## SUPPLIED MATERIAL
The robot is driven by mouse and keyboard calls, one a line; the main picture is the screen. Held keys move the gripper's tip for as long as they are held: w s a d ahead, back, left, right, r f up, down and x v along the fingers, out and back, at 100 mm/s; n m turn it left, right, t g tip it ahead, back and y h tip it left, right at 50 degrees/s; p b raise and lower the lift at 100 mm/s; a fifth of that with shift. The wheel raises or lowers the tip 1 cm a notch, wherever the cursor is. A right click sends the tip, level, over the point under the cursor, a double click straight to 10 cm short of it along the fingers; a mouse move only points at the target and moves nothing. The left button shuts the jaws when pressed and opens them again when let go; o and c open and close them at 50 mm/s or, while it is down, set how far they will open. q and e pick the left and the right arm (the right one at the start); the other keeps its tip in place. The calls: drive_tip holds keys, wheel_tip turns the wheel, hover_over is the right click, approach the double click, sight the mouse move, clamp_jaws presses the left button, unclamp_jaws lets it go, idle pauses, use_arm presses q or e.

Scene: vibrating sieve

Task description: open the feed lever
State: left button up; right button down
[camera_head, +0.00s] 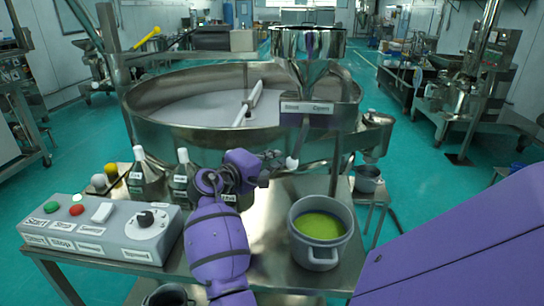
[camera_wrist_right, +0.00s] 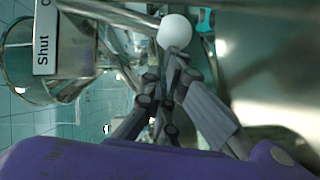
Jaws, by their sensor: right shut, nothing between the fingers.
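The feed lever's white ball knob (camera_head: 292,162) hangs below the plate labelled Shut and Open (camera_head: 306,107), under the steel hopper (camera_head: 308,45). Its rod slants down and slightly left, toward the Shut side. In the right wrist view, the knob (camera_wrist_right: 174,31) is just beyond the fingertips, and the Shut label (camera_wrist_right: 44,45) is at upper left. My right gripper (camera_head: 284,161) is shut and empty, with its tips (camera_wrist_right: 174,62) close against the knob; I cannot tell whether they touch. My left gripper is not in view.
The large round sieve (camera_head: 200,100) stands behind. On the steel table are a control box (camera_head: 105,228) at left, several labelled bottles (camera_head: 143,172) and a pot of yellow-green material (camera_head: 320,235) right of my forearm. A small metal pot (camera_head: 367,180) stands further right.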

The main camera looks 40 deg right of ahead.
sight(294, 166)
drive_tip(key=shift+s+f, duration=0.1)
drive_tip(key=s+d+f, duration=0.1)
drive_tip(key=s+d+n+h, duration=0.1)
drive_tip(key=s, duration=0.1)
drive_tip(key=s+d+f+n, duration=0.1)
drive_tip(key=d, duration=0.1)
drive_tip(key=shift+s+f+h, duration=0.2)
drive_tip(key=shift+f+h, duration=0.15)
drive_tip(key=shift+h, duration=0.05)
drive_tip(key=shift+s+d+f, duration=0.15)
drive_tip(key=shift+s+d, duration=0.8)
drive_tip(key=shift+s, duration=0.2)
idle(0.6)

## AIM
Quote the data above in full and without alteration; skip the pictures.

## RESPONSE TO THE TASK
The robot is driven by mouse and keyboard calls, one a line; the main picture is the screen. Held keys move the gripper's tip for as long as they are held: w s a d ahead, back, left, right, r f up, down and x v along the fingers, out and back, at 100 mm/s; n m turn it left, right, t g tip it ahead, back and y h tip it left, right at 50 degrees/s; p b raise and lower the lift at 100 mm/s; a fifth of that with shift. The wheel raises or lowers the tip 1 cm a notch, wherever the cursor is. A right click sends the tip, level, over the point under the cursor, a double click straight to 10 cm short of it along the fingers; a mouse move only points at the target and moves nothing. The left button shuts the jaws when pressed and opens them again when let go; o and c open and close them at 50 mm/s or, while it is down, set how far they will open. q and e pick the left and the right arm (the right one at the start); the other keeps its tip in place. The calls: drive_tip holds keys, wheel_tip turns the wheel, hover_over is the right click, approach the double click, sight the mouse move, clamp_jaws presses the left button, unclamp_jaws lets it go, idle pauses, use_arm presses q or e.

Scene: vibrating sieve

Task description: open the feed lever
State: left button up; right button down
[camera_head, +0.00s] 
[camera_wrist_right, +0.00s] 
Jaws, by their sensor: right shut, nothing between the fingers.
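The feed lever's white ball knob (camera_head: 292,162) hangs below the plate labelled Shut and Open (camera_head: 306,107), under the steel hopper (camera_head: 308,45). Its rod slants down and slightly left, toward the Shut side. In the right wrist view, the knob (camera_wrist_right: 174,31) is just beyond the fingertips, and the Shut label (camera_wrist_right: 44,45) is at upper left. My right gripper (camera_head: 284,161) is shut and empty, with its tips (camera_wrist_right: 174,62) close against the knob; I cannot tell whether they touch. My left gripper is not in view.
The large round sieve (camera_head: 200,100) stands behind. On the steel table are a control box (camera_head: 105,228) at left, several labelled bottles (camera_head: 143,172) and a pot of yellow-green material (camera_head: 320,235) right of my forearm. A small metal pot (camera_head: 367,180) stands further right.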

The main camera looks 40 deg right of ahead.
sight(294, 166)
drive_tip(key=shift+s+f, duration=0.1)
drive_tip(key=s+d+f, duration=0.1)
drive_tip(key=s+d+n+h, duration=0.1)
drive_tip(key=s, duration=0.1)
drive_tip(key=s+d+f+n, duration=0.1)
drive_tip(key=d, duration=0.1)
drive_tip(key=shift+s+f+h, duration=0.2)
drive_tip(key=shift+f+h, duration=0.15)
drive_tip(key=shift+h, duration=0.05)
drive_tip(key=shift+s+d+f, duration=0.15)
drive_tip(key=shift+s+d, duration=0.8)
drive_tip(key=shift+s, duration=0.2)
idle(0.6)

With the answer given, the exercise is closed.